その原因はFIFA、というよりジャンニ・インファンティーノFIFA会長が高額な放映権料を設定しているにことに他ならない。FIFAは具体的な金額こそ公表していないが(交渉事のため当然と言えば当然だが)、インファンティーノ会長は5月に「女子W杯の視聴率は男子の半数に達する。しかし放送局からのオファーは非常に残念なものだ。男子W杯には1億ドル(約140億円)から2億ドル(約280億円)を支払うのに、女子W杯には100万ドル(約1億400万円)から1000万ドル(約14億円)しか提示しない」と話した。

男女間での格差をなくし、「ジェンダー平等」の実現のために努力することは素晴らしい取り組みだ。実際FIFAは、今回のW杯の優勝賞金を3000万ドル(約42億円)から1億1000万ドル(約154億2000万円)へ増額した。さらに4年後の大会では男子の賞金総額に並べたいと意欲を示した。
しかしながら、女子サッカーの理想や理念と、女子W杯の“コンテンツ”としての市場価値は分けて考えるべきではないだろうか。その点、インファンティーノ会長はとんでもない勘違いをしていると言って差し支えない。女子サッカーで大観衆が詰めかけるのは限られた大会の、限られたチームの対戦であって、いつもスタジアムが満員になるわけではない。このため日本だけでなく、最大のマーケットでもあるヨーロッパでの放映もなかなか決まらなかった。

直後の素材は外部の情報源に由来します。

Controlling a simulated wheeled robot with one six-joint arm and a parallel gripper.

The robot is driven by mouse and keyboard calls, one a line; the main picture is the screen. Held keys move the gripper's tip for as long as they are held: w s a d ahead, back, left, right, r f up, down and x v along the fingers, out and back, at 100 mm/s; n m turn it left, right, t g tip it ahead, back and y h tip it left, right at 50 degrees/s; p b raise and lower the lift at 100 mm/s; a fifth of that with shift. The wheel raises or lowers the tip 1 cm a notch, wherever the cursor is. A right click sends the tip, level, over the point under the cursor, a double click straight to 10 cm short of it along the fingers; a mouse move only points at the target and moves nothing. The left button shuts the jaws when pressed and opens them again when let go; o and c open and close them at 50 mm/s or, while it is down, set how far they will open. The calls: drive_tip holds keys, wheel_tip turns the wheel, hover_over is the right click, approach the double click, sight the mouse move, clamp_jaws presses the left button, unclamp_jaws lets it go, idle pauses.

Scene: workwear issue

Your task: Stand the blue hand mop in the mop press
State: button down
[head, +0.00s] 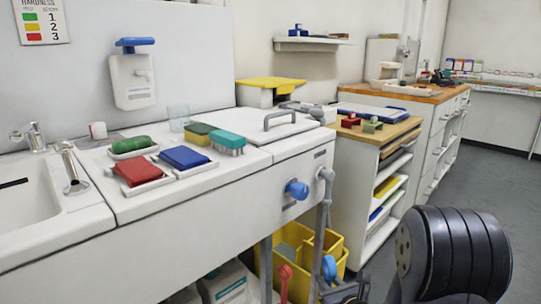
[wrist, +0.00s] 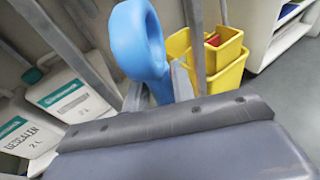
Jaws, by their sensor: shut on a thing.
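The blue hand mop (wrist: 138,40) shows in the wrist view as a thick blue loop handle, gripped low between my fingers. Its lower part is hidden behind my gripper (wrist: 158,92). In the head view the blue handle (head: 329,267) shows at the bottom, just above my gripper (head: 338,292), which is partly cut off by the frame edge. The yellow mop bucket with its press (head: 335,243) stands on the floor under the counter, behind the mop. It also shows in the wrist view (wrist: 228,72), beyond the mop and to its right, apart from it. The press opening is not clearly seen.
A red handle (head: 286,272) shows in front of the bucket, left of the blue one. Grey counter legs (head: 266,270) stand close by. White descaler jugs (wrist: 75,98) are at left in the wrist view. Open shelving (head: 385,200) is right; clear floor lies beyond.

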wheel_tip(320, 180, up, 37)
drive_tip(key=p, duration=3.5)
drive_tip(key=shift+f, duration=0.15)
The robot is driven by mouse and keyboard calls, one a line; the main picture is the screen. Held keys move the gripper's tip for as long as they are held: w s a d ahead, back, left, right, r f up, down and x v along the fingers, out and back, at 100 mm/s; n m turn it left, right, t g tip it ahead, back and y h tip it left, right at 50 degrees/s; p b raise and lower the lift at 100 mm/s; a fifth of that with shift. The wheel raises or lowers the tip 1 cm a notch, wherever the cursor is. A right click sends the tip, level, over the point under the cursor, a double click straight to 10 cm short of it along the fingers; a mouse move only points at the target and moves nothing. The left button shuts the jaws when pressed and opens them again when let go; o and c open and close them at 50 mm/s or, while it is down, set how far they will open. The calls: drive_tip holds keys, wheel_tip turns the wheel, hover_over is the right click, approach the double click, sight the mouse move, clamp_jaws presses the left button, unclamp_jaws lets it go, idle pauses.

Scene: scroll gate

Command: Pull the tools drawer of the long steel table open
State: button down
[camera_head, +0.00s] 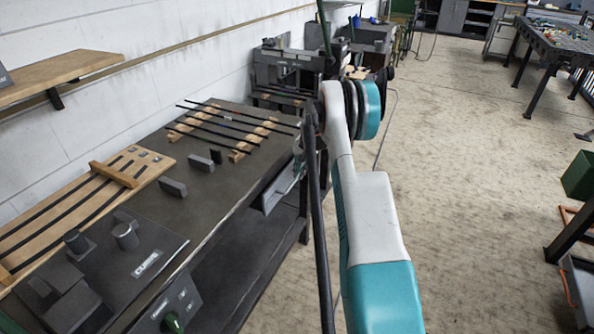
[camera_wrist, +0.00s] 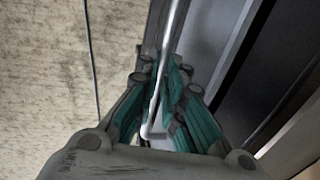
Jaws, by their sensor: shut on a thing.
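The long steel table (camera_head: 225,185) has a dark top and runs along the wall in the head view. The grey drawer (camera_head: 273,194) shows under its front edge, partly hidden by my arm. Its front appears to stand a little out from the table; how far I cannot tell. In the wrist view the drawer front (camera_wrist: 214,38) lies right of a slim bright metal handle (camera_wrist: 177,22). My gripper (camera_wrist: 160,75) has its teal-padded fingers on both sides of the handle and is shut on it. In the head view my gripper is mostly hidden behind my arm.
On the table lie dark rods (camera_head: 238,123) on wooden rests, a wooden rack (camera_head: 85,205) and small grey blocks. A machine (camera_head: 290,72) stands beyond the table. The concrete floor (camera_head: 470,190) right of my arm is clear. A green bin (camera_head: 578,177) is at the right edge.

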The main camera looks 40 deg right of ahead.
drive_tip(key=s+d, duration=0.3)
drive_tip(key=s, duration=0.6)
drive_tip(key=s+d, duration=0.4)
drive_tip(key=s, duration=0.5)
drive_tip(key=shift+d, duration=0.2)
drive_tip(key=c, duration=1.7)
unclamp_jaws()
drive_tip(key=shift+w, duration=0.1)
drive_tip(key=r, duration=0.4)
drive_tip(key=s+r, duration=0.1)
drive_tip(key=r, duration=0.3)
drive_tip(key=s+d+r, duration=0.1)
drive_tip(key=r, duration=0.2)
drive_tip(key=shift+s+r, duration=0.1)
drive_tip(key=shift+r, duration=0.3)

ようやく6月14日、EBU(欧州放送連合)とイギリス、ドイツ、フランス、スペイン、イタリアの5か国を含む34か国で女子W杯の無料放送の契約がまとまったとFIFAは発表した。すでに放映の決まっているアメリカと韓国を合わせて36か国で放映される。しかしながら日本では交渉がどこまで進んでいるかも不明で、すでに民放各社は中継を断念したとの噂もある。

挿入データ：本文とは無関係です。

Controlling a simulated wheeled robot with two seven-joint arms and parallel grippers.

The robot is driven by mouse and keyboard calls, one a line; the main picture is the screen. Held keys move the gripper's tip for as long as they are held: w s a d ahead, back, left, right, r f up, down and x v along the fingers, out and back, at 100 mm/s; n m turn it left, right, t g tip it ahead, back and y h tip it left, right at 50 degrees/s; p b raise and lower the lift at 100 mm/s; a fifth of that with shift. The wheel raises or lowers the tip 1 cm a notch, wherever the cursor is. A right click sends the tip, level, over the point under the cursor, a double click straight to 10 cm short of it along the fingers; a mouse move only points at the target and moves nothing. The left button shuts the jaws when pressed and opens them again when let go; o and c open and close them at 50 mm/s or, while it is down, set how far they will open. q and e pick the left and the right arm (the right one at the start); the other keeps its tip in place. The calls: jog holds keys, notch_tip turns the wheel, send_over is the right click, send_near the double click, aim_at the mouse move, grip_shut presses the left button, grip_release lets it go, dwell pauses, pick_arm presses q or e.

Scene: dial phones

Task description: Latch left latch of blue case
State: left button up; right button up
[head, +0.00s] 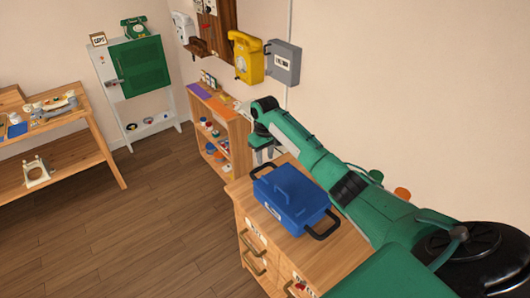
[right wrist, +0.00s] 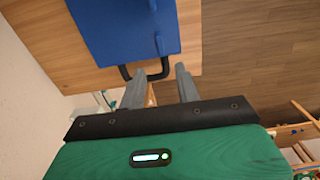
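The blue case (head: 290,200) lies on top of the wooden cabinet, lid down, with black loop handles at both ends and a raised blue grip on its lid. Its left latch cannot be clearly picked out. My right gripper (head: 263,155) is beyond the far end of the case, pointing down. In the right wrist view its two grey fingers (right wrist: 160,80) are apart with nothing held between them. The far black handle (right wrist: 146,73) shows just past the fingertips, and the blue case (right wrist: 118,30) lies beyond it. My left gripper is not in view.
The wooden cabinet (head: 243,210) has drawers with handles. A shelf (head: 235,125) with small items stands behind it. A yellow phone (head: 247,58) and a grey box (head: 284,62) hang on the wall. A workbench (head: 95,125) is at left, with open floor between.

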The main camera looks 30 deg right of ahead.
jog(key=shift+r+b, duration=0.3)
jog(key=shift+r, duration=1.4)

男子のW杯は1954年のスイス大会から1978年のアルゼンチン大会まで16か国により開催されてきた。アジアの出場枠は1ないし0という狭き門だった。しかし74年西ドイツ大会直前にFIFA会長に就任したジョアン・アベランジェは、会長選での公約どおりアジアとアフリカの出場枠を増やすため、82年スペイン大会は参加国を16から24に拡大した。

そしてサッカーをそれこそワールドワイドに普及させるため、テレビの放映権料は格安に抑えた。発展途上国では白黒テレビが一般的だったことから、両チームを識別しやすいようにユニホームにも制約を設けた。スペイン大会はマラドーナやプラティニ、ジーコ、ルムメニゲといったスター選手の活躍もあり大いに盛り上がった。

しかしながらアベランジェ会長が勇退し、ジョゼフ・ブラッターが会長に就任すると、テレビ放映権料は大会を重ねるごとに高騰した。そしてそれは、残念ながらインファンティーノ会長にも受け継がれているようだ。

女子W杯に話を戻すと、日本には日本なりの事情も垣間見える。男子のW杯は“世界1”を決める大会として十分に浸透している。それに比べて五輪は“23歳以下”という制約もあり、盛り上がりは欧州や南米を上回るもののW杯の比ではない。ところが女子サッカーは、昔も今も五輪の方が格上と思われている。

今回のW杯は9大会連続出場(第1回大会から連続出場)と男子(7大会連続)を上回るし、過去には優勝・準優勝までしているのに、一般の人にはまだまだ馴染みが薄いようだ。実際、W杯に出場した元JFA女子技術委員長の野田朱美さんも、「日本では五輪の方が一般の方たちにとって知名度も高いので、W杯より五輪で結果を残すこと。メダルを獲得することが女子サッカーの普及につながるとみんなが思っていました」と話していた。メディアの取り上げ方による違いと言って差し支えないだろう。

その言葉どおり、という訳でもないが、メダルを期待された東京五輪はベスト8止まり。その前のリオ五輪はアジア予選で敗退している。リオ五輪予選は主力の高齢化や世代交代の難しさもあった。もしも東京五輪で「なでしこジャパン」がメダルを獲得していれば、今回のW杯もベスト4進出が期待できるとマスメディアが煽ることでもう少し話題を提供できたかもしれない。ただ、それらは過去の話であって、現チームの選手には関係のない話でもある。

19年フランス大会の海外組は2人しかいなかったが、現在のメンバーでは9人と増加。池田太監督の元で初優勝した18年のU-20W杯から7人が代表入りするなど、チームは着実にステップアップしている。国内初のプロリーグ、WEリーグは観客動員に課題を抱えているものの、選手の練習環境は劇的に改善された。それでも、世界との戦いを視野に入れてWEリーグを見ると、スピードで勝負できる選手、高さで勝負できる選手がいないのは今も昔も変わらない。これはWEリーグの課題でもあり、日本の弱点を突いてくる相手にいかに対処するかが今大会の見どころだとも思っている。

前回の19年フランス大会(ベスト16)、15年カナダ大会(準優勝)はかなりの時差がある国での大会だった。しかしニュージーランドとの時差はマイナス3時間のため初戦のザンビア戦は16時キックオフだ。前2大会と比べてテレビ観戦しやすい環境にある。ここは是非とも公共放送のNHKに、放映権の獲得を期待せずにはいられない。